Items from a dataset
----

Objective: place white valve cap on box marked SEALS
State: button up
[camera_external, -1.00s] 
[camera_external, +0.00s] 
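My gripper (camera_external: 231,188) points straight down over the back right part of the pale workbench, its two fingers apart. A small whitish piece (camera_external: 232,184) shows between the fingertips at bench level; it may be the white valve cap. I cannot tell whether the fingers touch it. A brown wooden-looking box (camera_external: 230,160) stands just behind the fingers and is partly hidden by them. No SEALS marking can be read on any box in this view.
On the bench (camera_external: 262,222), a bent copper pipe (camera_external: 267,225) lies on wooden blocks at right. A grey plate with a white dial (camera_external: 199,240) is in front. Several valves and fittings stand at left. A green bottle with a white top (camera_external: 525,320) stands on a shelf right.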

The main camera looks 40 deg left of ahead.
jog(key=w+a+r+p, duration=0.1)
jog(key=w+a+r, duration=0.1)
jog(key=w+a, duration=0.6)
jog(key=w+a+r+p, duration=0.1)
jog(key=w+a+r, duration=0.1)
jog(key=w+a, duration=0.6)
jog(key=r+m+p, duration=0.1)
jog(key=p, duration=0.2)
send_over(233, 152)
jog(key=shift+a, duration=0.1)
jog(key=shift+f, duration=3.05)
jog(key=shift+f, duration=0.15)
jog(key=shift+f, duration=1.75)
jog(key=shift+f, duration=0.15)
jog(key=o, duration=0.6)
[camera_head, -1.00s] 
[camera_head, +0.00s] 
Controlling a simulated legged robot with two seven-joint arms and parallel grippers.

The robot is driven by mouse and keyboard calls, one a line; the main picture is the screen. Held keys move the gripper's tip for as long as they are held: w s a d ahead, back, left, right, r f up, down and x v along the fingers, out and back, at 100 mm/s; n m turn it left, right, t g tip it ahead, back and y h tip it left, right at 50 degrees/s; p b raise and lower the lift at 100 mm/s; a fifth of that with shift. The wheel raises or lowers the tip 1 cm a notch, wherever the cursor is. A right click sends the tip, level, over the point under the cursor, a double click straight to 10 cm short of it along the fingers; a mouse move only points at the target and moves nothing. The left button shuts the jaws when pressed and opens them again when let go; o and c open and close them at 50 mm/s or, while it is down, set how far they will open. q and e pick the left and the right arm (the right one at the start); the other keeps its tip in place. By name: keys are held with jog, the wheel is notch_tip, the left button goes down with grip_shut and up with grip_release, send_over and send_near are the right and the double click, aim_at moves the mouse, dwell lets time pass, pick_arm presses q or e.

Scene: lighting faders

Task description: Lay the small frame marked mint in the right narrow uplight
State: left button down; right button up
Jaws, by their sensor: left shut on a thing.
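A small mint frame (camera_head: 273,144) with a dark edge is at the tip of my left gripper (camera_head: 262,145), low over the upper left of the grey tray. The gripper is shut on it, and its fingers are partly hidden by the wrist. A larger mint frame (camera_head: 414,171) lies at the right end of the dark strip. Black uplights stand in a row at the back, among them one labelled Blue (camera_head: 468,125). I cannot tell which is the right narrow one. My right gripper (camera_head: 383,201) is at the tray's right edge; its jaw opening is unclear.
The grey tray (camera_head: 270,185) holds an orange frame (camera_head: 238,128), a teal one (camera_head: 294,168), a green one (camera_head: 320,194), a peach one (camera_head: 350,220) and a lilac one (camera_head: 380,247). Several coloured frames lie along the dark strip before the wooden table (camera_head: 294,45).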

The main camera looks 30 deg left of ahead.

----

| GIVEN PROBLEM |
Review the preceding data and report every line that includes the string "marked".

| EXERCISE OUTPUT |
Objective: place white valve cap on box marked SEALS
Task description: Lay the small frame marked mint in the right narrow uplight

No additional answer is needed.